Empirical studies validate LeJEPA across more than 10 datasets and 60 architectures, spanning scales from small to large models and diverse domains.

• ImageNet-1K pretraining (100 epochs):
  • ViT-H/14 (650M parameters), linear probing with frozen backbone: 79.0% top-1
  • ConvNeXtV2-Huge (660M): 78.5%
• Comparative efficiency: With 3× fewer epochs, LeJEPA achieves 1–2% higher accuracy than I-JEPA on comparable backbone scales.
• Domain specialization: On Galaxy10 with 11k samples, LeJEPA outperforms DINOv2/v3 transfer by 8–10 points in both few-shot and full finetune regimes.
• Generalization: Out-of-the-box performance on 60+ “timm” models gives >90% top-1 on ImageNet-10 and 60–80% on ImageNet-100.
• Semantic properties: Emergent structure is observed: last-layer PCA/color-coding yields clear object/background separation; simple thresholding of [CLS] self-attention produces unsupervised video object segmentation.
• Model selection: Training loss shows ≈99% Spearman correlation with linear-probe accuracy, supporting label-free model selection.

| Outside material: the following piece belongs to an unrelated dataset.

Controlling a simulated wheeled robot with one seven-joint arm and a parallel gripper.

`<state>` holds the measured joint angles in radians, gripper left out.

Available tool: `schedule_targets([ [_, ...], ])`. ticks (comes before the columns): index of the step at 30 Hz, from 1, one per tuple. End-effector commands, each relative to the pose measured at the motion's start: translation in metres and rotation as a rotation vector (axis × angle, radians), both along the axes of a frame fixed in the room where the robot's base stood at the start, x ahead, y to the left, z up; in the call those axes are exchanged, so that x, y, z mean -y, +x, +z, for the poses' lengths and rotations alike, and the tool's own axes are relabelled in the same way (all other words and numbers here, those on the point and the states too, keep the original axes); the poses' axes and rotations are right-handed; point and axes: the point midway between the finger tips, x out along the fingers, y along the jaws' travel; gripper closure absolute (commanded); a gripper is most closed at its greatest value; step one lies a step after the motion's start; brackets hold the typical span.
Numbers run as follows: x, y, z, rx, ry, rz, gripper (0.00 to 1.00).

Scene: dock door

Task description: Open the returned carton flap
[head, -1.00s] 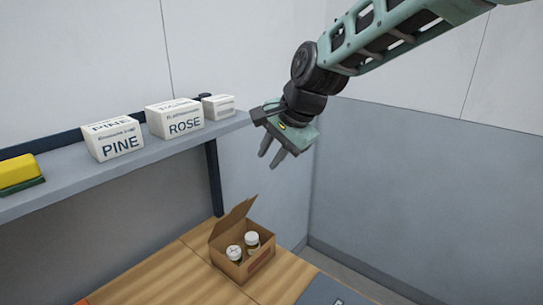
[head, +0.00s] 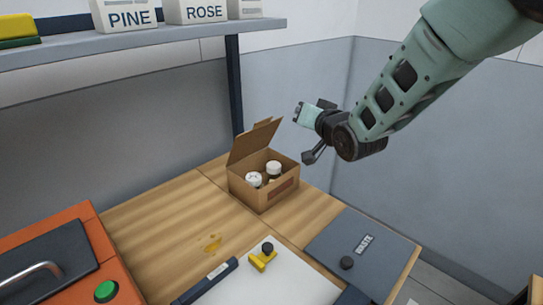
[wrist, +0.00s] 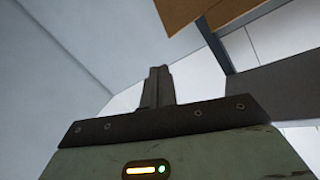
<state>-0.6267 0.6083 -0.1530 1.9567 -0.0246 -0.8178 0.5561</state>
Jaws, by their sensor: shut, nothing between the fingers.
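The brown carton (head: 262,190) stands on the wooden bench in the head view. Its flap (head: 254,141) stands up and tilts back on the far left side, so the top is open. Two white-capped jars (head: 264,174) show inside. My gripper (head: 302,114) is above and to the right of the carton, apart from the flap in the head view. Its fingers are hard to make out there. In the wrist view its fingers (wrist: 158,86) are together with nothing between them. A brown cardboard-like piece shows at the top of the wrist view; I cannot tell which part it is.
A shelf (head: 150,45) with PINE and ROSE boxes and its dark post (head: 234,90) stand behind the carton. A grey lid marked WASTE (head: 362,247), a white board (head: 258,283) and an orange unit (head: 88,235) lie nearer.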

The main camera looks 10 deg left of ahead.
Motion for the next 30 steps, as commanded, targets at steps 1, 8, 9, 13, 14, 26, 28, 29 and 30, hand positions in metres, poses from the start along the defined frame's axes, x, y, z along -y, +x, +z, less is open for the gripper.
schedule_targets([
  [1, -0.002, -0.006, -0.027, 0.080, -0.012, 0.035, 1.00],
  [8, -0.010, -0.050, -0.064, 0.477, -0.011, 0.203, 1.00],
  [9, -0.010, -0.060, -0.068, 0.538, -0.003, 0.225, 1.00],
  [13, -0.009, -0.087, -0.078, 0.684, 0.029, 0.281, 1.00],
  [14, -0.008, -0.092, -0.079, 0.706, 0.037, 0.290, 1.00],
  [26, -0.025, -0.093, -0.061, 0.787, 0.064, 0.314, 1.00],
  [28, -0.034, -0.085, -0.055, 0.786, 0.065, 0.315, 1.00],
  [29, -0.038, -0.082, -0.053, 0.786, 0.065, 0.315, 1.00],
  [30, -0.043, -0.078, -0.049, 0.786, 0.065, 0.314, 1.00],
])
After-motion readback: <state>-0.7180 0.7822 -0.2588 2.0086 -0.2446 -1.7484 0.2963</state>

7. Design Principles and Implications

LeJEPA defines a new paradigm in self-supervised joint-embedding learning by combining two loss components—view prediction and rigorously designed distributional regularization—without recourse to empirical heuristics or tuning schedules. A single, theoretically motivated regularizer guarantees collapse avoidance and the optimality of learned representations.

All architectural and optimization choices—hyperparameterization, batch-wise SIGReg implementation, distributed synchronization—are validated empirically for stability and generality. LeJEPA operates robustly across convolutional, residual, and transformer-based architectures, as well as classical and high-dimensional domains, under diverse resource constraints. The approach supports seamless scaling to large distributed systems (8–64 GPUs) without algorithmic modification.

A plausible implication is that the introduction of a single, provably correct regularizer—rather than layers of heuristics—may simplify future work on self-supervised learning, facilitate reproducibility, and support more efficient, theoretically analyzable advances within the JEPA family of methods.